"...
I- İPTAL VE YÜRÜRLÜĞÜN DURDURULMASI İSTEMLERİNİN GEREKÇESİ
Dava dilekçesinin gerekçe bölümü şöyledir:
"İptalini talep ettiğimiz 4460 sayılı Kanun; içerik olarak incelendiğinde, Spor Toto Teşkilât Müdürlüğünde çalışan bir kısım personelin istihdam fazlası olduğu ve istihdam fazlası olarak tespit edilen personelin diğer kamu kurum ve kuruluşlarına memur statüsü ile atanmasını içerdiği anlaşılmaktadır.
Sayın Anayasa Mahkemesi bir kararında (1988/19 E., 1988/33 K.); "Sosyal Hukuk devleti, güçsüzleri güçlüler karşısında koruyarak gerçek eşitliği yani sosyal adaleti ve toplumsal dengeyi sağlamakla yükümlü devlet demektir. Çağdaş anlayış, sosyal hukuk devletinin, tüm kurumlarıyla Anayasa'nın özüne ve ruhuna uygun bir biçimde kurulmasını gerekli kılar. Hukuk devletinin amaç edindiği kişinin korunması, toplumda sosyal güvenliğin ve sosyal adaletin sağlanması yoluylagerçekleştirilebilir demekte ve Anayasamızın 2. maddesi, Başlangıç kısmı ve 5. maddesinin birlikte yorumu, devleti, kendisini oluşturan bireyleri sosyal adalet çerçevesi içersinde yaşatma yükümü ile baş başa bırakmaktadır." demektedir.
Bu kanun ile Anayasa hükümleri açıkça ihlal edilmiştir. Yapılan yasal düzenleme, bir kısım çalışanların artık ihtiyaç olmadığı gerekçesi ile memur statüsüne geçirilmesini öngörmekte ancak bunu yaparken rıza unsurunu aramamakta dolayısı ile bu kişilerin Anayasa ve İş Yasasından doğan "Kıdem Tazminatı" haklarını ellerinden almaktadır. Yani diğer bir anlatımla bizzat yeni yasa bu kişilerin kazanılmış haklarını yok etmektedir.
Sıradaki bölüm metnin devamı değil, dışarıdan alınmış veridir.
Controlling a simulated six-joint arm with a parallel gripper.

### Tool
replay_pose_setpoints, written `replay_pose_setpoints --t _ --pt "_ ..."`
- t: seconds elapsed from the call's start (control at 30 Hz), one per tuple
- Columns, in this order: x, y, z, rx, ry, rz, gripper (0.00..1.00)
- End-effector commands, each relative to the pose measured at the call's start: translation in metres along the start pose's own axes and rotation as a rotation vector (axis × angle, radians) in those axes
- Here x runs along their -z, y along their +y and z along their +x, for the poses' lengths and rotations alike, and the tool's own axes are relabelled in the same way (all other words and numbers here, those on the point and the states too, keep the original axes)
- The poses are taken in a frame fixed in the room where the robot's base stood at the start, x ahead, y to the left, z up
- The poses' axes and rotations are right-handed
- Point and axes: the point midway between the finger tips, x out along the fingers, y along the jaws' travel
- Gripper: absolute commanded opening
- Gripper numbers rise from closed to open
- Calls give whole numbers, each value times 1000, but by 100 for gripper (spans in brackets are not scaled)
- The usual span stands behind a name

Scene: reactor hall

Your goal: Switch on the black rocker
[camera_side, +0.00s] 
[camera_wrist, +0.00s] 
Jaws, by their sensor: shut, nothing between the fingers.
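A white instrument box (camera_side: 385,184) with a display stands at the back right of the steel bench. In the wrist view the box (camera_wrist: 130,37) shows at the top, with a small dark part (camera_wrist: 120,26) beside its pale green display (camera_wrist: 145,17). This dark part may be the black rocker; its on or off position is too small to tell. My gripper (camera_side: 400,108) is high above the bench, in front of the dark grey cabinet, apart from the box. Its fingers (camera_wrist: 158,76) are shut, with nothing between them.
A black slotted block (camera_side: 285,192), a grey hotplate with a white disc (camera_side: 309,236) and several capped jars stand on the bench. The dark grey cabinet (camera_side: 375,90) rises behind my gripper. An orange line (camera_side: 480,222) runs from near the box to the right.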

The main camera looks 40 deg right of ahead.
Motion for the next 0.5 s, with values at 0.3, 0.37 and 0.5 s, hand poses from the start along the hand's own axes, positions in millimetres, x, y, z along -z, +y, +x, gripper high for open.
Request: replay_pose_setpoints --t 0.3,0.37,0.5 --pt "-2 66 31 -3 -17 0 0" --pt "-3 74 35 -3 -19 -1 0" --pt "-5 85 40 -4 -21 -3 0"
Açıklandığı üzere, bu yasa, halen Spor - Toto Teşkilât Müdürlüğünde istihdam edilen (işçi statüsünde çalışmakta olan) kapsamdaki işçilerin istihdamında çalışan/çalıştıran arasındaki var olan irade eşitliği ilkesini ortadan kaldırmaktadır. İş Kanunu kapsamında çalışan ve irade eşitliği ilkesine dayanan ilişkinin, tek taraflı iradeye dönüştürülmesi ve bu yapılırken de ilgilinin rızasının aranmaması hukukun evrensel kuralının ihlali anlamındadır.
Günümüzde işsizliğin bu denli yaygın olduğu bir ortamda, Devletin mevcut çalışanların hakkını koruma ödevi varken ve bu hakkı sağlamak için gerekli önlemleri almak yükümündeyken bu yasa ile bir kısım çalışanları mağdur etmesi kabul edilemez.
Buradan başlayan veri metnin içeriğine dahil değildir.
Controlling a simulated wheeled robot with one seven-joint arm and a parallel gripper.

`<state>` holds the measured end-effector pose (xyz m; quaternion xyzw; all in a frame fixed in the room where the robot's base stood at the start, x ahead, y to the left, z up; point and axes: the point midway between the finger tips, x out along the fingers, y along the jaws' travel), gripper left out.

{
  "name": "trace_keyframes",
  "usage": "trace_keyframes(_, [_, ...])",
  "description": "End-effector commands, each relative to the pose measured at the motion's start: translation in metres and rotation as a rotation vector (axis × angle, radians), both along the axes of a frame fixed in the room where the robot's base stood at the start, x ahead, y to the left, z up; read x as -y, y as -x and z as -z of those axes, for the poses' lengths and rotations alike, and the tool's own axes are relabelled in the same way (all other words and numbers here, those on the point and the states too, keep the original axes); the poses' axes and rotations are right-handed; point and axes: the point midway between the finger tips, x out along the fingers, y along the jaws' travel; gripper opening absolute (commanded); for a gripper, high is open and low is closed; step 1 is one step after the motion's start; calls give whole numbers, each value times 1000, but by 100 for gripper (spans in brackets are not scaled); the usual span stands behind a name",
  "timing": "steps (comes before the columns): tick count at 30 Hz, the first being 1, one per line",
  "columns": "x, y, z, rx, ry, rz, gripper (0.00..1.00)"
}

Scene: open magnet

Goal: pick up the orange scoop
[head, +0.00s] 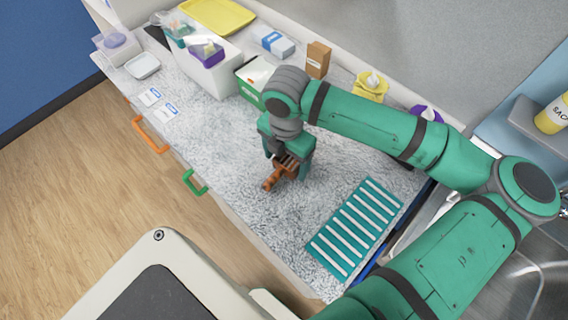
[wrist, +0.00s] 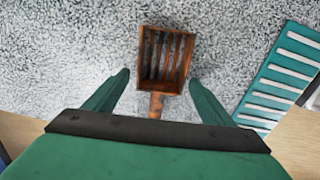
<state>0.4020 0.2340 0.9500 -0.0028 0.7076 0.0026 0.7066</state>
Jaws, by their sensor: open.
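The orange scoop (head: 272,181) lies on the speckled grey counter (head: 225,150), in the head view partly hidden under my gripper. In the wrist view the scoop (wrist: 166,62) shows its slotted square basket at the far side, with its handle running back toward my gripper. My gripper (head: 289,166) points down over the scoop and is open. In the wrist view the two green fingers of my gripper (wrist: 157,88) stand apart, one on each side of the scoop's handle and lower basket. I cannot tell how high the fingertips are above the counter.
A teal slatted mat (head: 318,243) lies right of the scoop, near a sink (head: 520,270). A green-and-white box (head: 250,88), a brown box (head: 318,60), a yellow container (head: 371,84) and a white bin (head: 205,75) stand at the back.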

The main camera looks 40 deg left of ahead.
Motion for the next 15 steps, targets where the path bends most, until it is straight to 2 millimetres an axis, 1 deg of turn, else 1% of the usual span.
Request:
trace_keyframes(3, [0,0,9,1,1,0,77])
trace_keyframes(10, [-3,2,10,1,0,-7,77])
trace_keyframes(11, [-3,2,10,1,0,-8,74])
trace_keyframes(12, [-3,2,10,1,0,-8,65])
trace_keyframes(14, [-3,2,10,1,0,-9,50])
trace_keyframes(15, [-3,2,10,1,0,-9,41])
İptali talep olunan Kanunun 1 inci maddesinde, "...Teşkilâtça yapılan değerlendirme sonucunda ihtiyaç fazlası olduğu tespit edilenler..." cümlesi yer almaktadır. Kanun, ihtiyaç fazlası olanların tespitini idarenin tek taraflı ve keyfi tasarrufuna bırakmıştır. İhtiyaç fazlası kıstası için herhangi bir ölçünün ya da kıyas yolu ile örneklemenin dile getirilmeksizin, idarenin keyfi tasarrufuna bırakılması, Anayasamızın "Hukuk Devleti" olma ilkesini zedelemektedir.
İptali talep olunan kanun, memur kadrosuna atanacak personelin 657 sayılı Yasa çerçevesinde intibaklarının hangi esaslara göre yapılacağını kesin bir dille belirtmiş değildir. Bu dahi memur kadrosuna geçirilecek personelin çalışma koşullarını önceden bilme ve öğrenme hakkını ortadan kaldırmaktadır.
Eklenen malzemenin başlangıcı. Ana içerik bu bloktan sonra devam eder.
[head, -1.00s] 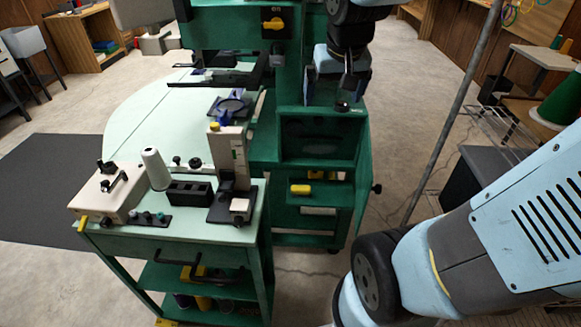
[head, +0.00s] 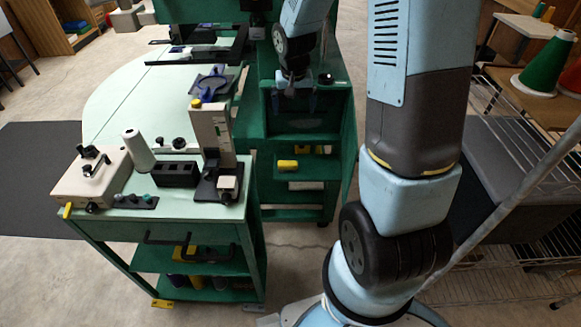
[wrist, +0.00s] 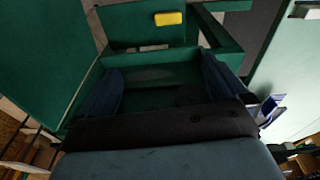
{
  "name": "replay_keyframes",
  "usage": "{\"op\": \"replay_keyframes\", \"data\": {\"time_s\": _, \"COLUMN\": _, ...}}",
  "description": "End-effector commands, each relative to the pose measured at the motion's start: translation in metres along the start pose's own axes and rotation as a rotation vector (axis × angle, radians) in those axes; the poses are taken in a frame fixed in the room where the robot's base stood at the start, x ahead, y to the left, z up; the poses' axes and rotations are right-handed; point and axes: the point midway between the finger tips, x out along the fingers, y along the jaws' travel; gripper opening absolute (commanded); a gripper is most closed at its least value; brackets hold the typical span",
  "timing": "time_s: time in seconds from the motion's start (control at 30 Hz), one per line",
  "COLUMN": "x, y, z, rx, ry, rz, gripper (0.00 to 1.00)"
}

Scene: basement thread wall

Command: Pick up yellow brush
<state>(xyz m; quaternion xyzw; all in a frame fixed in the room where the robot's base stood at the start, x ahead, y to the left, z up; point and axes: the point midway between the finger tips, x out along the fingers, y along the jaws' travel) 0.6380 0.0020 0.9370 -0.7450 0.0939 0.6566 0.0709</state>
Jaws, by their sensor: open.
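A small yellow block-like thing (head: 288,165), which I take for the yellow brush, lies on a low green shelf of the green machine stand. Its bristles cannot be made out. It also shows at the top of the wrist view (wrist: 170,18). My gripper (head: 294,102) hangs fingers down in front of the open green compartment, above and apart from the yellow thing. In the wrist view my gripper (wrist: 165,85) has its two dark fingers spread wide over green surfaces, with nothing between them.
A green cart (head: 190,208) at the left bears a beige box (head: 92,178), a white cone (head: 138,150), a black block and an upright gauge (head: 212,135). A wire shelf rack (head: 530,170) with thread cones stands at right. Open floor lies between.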

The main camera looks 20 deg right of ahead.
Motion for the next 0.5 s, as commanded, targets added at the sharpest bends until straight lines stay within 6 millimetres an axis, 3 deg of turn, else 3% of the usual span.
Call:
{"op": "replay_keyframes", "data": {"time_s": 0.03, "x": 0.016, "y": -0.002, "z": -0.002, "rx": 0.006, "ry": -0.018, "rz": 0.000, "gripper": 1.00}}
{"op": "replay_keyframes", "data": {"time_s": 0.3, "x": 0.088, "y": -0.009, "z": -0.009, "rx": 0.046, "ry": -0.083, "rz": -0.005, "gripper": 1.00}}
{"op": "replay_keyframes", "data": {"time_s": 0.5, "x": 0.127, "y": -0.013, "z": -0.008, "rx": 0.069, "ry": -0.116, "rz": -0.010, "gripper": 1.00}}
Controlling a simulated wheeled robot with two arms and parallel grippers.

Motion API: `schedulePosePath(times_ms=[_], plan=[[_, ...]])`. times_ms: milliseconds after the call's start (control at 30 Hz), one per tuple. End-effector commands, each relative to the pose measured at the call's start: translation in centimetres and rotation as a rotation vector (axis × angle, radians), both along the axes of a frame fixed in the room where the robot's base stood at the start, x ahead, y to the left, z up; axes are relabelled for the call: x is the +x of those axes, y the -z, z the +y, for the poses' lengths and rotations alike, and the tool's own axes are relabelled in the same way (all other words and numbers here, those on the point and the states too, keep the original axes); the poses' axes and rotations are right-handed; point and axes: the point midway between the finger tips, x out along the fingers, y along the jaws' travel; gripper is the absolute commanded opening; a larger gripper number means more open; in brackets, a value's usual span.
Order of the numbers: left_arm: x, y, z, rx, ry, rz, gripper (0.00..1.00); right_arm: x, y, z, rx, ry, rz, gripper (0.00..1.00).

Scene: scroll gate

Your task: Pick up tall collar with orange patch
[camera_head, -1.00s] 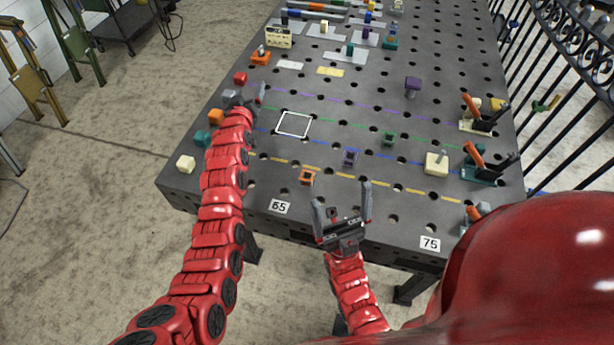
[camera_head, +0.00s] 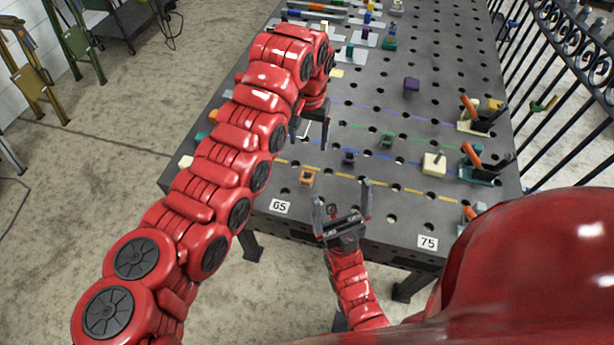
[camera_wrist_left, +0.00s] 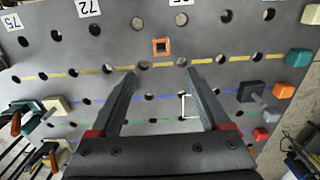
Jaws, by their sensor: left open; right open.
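A small orange-edged square collar (camera_head: 307,177) with a dark centre stands on the perforated table (camera_head: 440,100), beside the yellow dashed line. In the left wrist view the collar (camera_wrist_left: 161,47) shows from above as an orange ring, ahead of and between the fingertips. Its height is hard to judge. My left gripper (camera_head: 309,140) points down over the table, open and empty, a little behind the collar; it also shows in the left wrist view (camera_wrist_left: 160,73). My right gripper (camera_head: 342,193) is open and empty near the table's front edge, to the right of the collar.
A cream block (camera_head: 434,164) and orange-handled clamps (camera_head: 474,157) are farther right. My left arm hides much of the table's left side, where an orange block (camera_wrist_left: 284,90) stands.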

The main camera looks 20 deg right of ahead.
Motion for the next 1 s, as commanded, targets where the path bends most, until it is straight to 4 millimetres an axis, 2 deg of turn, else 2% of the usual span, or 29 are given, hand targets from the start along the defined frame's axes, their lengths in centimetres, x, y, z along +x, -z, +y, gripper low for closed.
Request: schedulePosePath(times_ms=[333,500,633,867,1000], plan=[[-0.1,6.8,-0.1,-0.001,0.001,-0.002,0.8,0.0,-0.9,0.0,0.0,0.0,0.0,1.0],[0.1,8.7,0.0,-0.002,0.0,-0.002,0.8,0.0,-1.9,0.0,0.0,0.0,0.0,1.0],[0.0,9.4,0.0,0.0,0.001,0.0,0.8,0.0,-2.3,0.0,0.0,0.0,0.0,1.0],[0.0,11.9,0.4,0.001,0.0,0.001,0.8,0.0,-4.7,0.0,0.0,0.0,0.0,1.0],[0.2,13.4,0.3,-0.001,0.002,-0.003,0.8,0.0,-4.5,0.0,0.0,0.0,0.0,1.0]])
Aynı şekilde memur statüsüne geçirilecek personel, işçi statüsünde iken almakta olduğu ücretten daha az bir ücrete mahkum kılınmaktadır. Yani çalışanın tek gelir kaynağı olan emeğinin bedeli, kendi iradesi dışında, keyfi ve tek taraflı bir tasarrufla azaltılmakta ve ekonomik bakımdan daha geri bir yaşam düzeyine itilmektedir. Bu uygulama, Anayasamızda tanımı yapılan "Sosyal Devlet" ilkesini de gözardı edilmesi ve bu ilkeye uyulmaması sonucu doğurmaktadır. Ayrıca bu Kanunun yürürlüğe girdiği tarihten önce kazanılmış haklarda ortadan kaldırılmaktadır. Örneğin, Kanunun yürürlüğe girdiği tarihte emekli hakkını elde etmesine bir ya da iki yıl kalmış bulunan personel, bu Kanunun uygulanması sonucu atanacağı memur kadrosundan emekli olabilmesi için en az dört yıl ve daha fazla çalışması gerekecektir. Emeklilik hakkı, çalışanlar için tek güvence ve anayasal haktır. Bu hakkın elde edilmesinin güçleştirilmesi Anayasanın ihlali anlamı taşıyacaktır.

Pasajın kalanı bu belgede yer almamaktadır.